[AIM OF THE TASK]
Using the records below, quote only the span that opens with the line containing "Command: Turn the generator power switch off" and closes with the line containing "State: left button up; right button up", exactly and inclusively.

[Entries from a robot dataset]
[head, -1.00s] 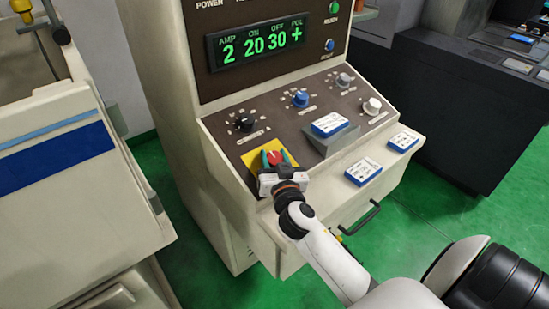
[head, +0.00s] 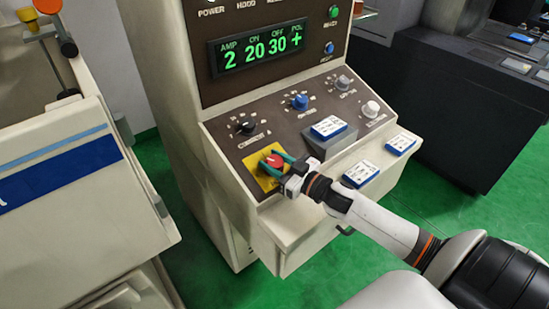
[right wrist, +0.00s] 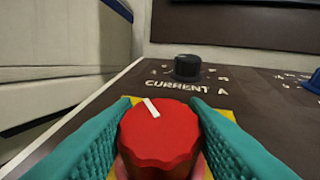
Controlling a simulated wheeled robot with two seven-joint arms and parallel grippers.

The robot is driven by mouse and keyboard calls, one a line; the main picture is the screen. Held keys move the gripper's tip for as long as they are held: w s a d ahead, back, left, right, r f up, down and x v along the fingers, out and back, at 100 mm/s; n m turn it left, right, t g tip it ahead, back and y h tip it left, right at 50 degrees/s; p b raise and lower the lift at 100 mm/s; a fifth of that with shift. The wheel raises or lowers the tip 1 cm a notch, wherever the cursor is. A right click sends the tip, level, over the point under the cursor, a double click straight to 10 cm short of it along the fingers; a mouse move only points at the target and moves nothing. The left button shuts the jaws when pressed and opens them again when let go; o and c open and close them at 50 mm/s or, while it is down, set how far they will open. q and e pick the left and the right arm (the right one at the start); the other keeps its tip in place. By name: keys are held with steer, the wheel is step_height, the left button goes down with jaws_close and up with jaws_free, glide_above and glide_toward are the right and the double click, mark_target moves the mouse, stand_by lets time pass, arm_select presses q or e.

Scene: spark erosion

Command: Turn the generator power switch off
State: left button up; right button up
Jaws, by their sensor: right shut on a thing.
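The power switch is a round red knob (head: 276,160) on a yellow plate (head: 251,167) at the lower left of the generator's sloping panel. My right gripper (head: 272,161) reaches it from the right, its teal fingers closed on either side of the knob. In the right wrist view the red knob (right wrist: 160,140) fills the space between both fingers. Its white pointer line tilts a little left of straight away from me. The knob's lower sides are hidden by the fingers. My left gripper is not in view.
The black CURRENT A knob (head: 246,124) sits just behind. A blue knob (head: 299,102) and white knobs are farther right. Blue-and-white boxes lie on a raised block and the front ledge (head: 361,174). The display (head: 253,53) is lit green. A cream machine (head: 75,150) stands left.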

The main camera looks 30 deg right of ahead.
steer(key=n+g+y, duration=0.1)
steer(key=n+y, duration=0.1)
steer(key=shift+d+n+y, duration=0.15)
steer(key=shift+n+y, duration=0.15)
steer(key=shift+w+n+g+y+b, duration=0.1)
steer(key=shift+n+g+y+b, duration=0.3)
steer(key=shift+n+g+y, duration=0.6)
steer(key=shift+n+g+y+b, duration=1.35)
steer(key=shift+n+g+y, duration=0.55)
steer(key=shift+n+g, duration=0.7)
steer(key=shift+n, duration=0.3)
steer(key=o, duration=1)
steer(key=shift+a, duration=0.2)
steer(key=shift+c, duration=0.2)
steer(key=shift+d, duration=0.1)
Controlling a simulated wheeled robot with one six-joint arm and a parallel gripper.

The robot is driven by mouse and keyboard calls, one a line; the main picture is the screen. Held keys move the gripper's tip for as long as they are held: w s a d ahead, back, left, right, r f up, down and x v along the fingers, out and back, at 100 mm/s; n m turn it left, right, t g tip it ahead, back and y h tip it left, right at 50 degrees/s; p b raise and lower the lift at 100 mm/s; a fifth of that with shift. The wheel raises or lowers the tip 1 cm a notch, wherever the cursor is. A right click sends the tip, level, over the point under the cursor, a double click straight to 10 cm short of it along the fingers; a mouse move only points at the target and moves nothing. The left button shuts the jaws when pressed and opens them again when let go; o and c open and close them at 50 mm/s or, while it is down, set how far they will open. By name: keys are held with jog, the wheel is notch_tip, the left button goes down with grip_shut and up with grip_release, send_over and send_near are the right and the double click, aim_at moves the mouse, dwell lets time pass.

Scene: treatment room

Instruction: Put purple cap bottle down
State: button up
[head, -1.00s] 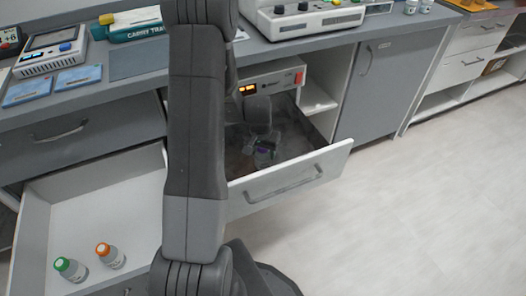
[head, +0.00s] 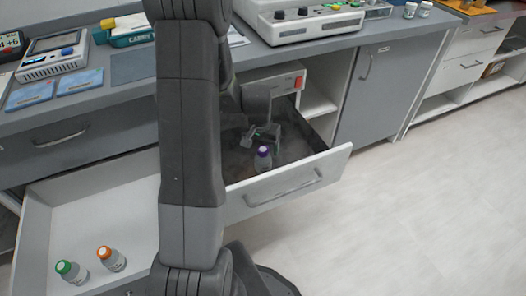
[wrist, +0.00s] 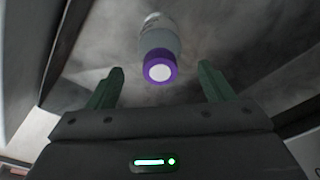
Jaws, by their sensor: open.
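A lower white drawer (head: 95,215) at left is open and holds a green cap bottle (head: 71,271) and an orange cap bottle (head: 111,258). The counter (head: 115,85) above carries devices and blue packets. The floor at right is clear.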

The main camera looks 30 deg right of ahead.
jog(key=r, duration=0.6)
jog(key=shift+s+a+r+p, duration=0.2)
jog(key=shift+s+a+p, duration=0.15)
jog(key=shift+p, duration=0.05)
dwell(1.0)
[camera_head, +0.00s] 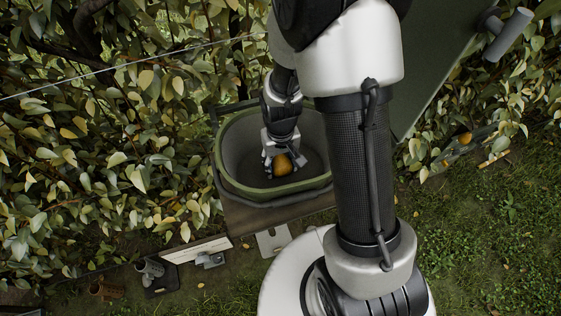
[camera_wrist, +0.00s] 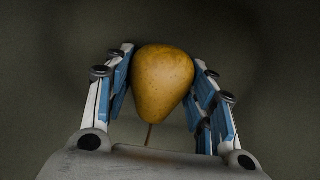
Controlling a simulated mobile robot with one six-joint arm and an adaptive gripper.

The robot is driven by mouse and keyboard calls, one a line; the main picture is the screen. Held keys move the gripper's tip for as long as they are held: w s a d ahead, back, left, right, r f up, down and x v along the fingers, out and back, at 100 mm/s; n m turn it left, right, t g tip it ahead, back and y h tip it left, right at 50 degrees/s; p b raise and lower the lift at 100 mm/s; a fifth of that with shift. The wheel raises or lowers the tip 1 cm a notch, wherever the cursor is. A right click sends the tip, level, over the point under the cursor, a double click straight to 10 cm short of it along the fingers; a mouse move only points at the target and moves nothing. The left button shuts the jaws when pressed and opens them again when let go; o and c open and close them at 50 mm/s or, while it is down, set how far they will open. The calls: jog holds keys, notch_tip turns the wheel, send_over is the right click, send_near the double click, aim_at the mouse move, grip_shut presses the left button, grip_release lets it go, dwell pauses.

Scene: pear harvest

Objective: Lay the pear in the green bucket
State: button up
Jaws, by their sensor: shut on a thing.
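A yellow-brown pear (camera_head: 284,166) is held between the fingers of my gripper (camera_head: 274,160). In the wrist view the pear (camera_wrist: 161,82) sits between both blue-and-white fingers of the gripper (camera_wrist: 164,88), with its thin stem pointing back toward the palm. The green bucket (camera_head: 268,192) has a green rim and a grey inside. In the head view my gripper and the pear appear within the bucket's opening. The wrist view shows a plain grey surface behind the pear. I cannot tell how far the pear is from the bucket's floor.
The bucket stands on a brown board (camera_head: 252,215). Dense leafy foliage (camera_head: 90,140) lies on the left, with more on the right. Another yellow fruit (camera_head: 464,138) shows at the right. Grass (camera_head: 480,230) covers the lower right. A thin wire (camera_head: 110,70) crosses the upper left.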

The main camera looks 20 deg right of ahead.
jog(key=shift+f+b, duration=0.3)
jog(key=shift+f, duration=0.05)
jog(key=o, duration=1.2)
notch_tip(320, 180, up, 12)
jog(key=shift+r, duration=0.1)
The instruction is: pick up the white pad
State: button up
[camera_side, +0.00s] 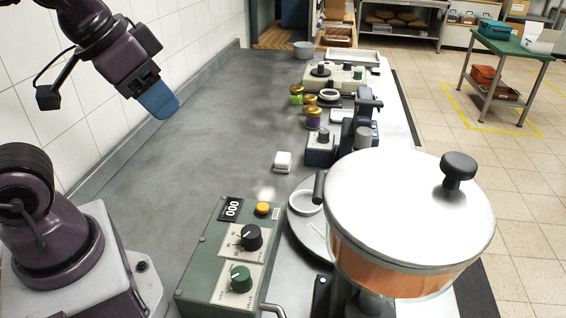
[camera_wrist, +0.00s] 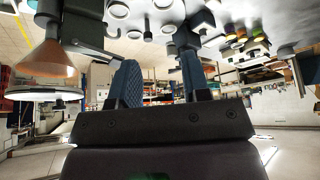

[FULL ANSWER]
Command: Turn the generator power switch off
State: left button up; right button up

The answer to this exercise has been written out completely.